# start of Provided records
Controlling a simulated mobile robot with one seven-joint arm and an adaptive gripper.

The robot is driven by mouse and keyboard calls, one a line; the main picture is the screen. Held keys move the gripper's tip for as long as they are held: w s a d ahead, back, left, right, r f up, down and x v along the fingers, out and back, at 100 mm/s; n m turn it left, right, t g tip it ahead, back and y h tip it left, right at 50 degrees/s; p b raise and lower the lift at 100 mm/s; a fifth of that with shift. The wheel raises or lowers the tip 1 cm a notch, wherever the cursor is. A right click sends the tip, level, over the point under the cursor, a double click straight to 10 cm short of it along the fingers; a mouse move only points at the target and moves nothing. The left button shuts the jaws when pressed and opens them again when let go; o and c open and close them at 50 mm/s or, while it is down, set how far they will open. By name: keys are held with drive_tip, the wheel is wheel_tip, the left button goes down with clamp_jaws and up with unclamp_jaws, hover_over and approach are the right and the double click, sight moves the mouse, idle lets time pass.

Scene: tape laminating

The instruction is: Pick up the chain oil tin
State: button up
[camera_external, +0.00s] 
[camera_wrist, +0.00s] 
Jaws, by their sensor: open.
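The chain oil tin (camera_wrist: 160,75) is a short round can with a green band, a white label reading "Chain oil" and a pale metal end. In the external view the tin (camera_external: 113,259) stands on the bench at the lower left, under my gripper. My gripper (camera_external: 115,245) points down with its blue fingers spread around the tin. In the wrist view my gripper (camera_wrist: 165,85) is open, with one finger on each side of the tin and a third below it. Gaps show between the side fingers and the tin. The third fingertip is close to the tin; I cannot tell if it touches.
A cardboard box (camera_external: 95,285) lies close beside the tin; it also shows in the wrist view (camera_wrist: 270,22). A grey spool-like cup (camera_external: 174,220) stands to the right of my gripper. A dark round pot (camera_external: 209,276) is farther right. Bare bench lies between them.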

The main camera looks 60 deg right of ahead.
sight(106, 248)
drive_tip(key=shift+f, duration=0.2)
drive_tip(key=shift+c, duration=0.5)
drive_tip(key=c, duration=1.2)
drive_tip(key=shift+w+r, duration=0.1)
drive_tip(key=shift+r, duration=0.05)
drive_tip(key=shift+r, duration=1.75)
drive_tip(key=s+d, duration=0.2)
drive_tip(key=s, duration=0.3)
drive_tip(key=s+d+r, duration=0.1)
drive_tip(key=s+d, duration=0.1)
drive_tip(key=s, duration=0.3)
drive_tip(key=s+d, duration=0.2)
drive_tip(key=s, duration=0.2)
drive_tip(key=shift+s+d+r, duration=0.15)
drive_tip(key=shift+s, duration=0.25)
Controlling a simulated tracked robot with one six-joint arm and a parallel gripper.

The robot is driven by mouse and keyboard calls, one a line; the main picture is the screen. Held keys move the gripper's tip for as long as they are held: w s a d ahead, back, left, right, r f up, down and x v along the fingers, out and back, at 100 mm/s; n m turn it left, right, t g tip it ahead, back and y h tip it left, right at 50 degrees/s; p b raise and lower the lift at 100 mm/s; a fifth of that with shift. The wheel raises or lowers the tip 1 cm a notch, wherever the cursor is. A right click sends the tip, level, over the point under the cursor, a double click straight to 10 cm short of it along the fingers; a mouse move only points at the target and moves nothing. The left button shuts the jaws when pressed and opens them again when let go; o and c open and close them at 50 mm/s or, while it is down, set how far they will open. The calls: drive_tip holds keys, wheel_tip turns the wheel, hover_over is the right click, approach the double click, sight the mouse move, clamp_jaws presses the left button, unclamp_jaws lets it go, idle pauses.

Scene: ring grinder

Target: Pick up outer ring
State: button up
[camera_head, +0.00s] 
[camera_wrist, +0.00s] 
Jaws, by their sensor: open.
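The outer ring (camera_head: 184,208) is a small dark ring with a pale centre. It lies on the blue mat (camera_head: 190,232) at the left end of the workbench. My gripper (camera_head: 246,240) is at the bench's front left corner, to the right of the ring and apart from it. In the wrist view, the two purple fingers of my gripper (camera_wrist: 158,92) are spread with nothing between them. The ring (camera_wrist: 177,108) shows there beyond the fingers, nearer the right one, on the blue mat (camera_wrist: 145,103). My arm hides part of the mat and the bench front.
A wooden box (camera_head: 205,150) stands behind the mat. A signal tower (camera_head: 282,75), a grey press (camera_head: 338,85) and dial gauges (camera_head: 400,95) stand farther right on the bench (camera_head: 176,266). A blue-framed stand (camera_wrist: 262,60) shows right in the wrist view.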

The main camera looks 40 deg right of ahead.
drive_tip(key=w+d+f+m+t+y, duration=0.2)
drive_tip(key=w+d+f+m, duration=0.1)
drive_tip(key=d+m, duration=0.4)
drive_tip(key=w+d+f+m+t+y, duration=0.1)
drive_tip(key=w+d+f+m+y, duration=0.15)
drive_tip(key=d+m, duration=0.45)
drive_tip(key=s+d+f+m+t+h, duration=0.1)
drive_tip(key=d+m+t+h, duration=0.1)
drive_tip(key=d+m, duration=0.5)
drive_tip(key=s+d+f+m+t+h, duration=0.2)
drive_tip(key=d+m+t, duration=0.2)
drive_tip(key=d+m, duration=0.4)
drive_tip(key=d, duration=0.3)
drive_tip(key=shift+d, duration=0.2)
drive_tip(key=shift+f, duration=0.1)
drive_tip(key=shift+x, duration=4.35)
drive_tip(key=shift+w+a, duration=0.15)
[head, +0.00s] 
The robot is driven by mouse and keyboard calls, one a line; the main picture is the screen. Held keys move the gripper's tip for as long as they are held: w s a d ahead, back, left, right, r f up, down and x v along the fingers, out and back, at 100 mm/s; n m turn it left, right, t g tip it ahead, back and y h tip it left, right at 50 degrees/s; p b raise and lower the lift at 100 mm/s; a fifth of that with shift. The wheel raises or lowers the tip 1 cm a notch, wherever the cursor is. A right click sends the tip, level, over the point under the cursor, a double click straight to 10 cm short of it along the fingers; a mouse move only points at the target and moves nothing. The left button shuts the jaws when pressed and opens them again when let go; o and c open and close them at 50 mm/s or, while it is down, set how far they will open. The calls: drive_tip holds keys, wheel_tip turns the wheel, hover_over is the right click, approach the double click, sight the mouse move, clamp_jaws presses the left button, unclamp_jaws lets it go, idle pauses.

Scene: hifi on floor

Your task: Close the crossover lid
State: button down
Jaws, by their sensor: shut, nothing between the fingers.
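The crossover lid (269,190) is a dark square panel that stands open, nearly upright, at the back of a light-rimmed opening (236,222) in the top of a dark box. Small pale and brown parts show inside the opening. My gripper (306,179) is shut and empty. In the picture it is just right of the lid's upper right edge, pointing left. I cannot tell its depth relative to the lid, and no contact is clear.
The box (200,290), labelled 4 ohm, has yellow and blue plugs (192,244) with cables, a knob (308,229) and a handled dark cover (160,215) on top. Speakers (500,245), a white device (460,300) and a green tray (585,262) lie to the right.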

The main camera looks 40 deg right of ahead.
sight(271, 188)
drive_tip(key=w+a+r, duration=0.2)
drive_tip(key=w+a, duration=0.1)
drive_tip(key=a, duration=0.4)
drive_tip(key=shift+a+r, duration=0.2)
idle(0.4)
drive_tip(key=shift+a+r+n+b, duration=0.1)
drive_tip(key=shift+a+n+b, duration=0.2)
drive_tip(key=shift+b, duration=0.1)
# end of Provided records
# start of Provided records
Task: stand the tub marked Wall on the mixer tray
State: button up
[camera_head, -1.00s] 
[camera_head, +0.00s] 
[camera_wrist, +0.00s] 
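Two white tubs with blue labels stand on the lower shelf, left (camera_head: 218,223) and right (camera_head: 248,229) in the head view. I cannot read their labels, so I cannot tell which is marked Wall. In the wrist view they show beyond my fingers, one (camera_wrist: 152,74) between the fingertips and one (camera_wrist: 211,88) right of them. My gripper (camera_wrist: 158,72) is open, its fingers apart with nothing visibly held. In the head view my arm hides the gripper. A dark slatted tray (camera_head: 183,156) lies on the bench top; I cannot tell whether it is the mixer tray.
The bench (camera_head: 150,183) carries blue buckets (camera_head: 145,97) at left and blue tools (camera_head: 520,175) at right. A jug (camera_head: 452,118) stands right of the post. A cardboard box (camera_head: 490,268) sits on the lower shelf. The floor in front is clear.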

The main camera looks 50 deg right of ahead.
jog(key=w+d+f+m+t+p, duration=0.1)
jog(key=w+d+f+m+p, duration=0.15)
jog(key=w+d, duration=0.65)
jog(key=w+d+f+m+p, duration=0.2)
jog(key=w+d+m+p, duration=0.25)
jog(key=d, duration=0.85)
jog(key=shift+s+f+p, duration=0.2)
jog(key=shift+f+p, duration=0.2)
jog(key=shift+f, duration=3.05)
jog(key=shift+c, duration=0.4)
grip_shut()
# end of Provided records
# start of Provided records
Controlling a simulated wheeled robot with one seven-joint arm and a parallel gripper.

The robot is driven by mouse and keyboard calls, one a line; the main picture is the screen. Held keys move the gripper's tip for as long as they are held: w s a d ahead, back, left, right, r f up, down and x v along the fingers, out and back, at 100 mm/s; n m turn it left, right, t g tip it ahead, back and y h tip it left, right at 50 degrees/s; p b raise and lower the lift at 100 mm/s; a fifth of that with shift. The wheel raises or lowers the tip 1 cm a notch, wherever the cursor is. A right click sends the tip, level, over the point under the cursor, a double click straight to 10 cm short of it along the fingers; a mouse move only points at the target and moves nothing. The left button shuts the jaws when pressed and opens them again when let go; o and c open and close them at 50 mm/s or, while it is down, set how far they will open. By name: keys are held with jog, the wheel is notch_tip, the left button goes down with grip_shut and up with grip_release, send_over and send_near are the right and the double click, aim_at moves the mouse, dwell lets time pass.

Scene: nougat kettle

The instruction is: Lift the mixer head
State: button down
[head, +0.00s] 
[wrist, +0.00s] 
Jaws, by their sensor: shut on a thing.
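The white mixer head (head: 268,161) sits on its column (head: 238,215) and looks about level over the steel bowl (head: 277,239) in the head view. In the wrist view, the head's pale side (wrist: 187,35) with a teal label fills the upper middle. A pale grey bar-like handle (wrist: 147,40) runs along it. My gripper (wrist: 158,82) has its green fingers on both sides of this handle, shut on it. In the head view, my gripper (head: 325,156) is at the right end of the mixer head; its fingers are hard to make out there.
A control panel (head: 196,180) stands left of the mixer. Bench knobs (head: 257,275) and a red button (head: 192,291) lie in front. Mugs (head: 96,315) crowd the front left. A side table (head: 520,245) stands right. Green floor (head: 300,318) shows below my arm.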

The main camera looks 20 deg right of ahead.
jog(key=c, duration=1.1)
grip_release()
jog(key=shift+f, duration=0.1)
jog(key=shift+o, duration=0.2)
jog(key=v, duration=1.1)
# end of Provided records
» Work to complete: Report how many lines in the listing include the word "Controlling". Give nothing but the count.

» Solution to this task: 3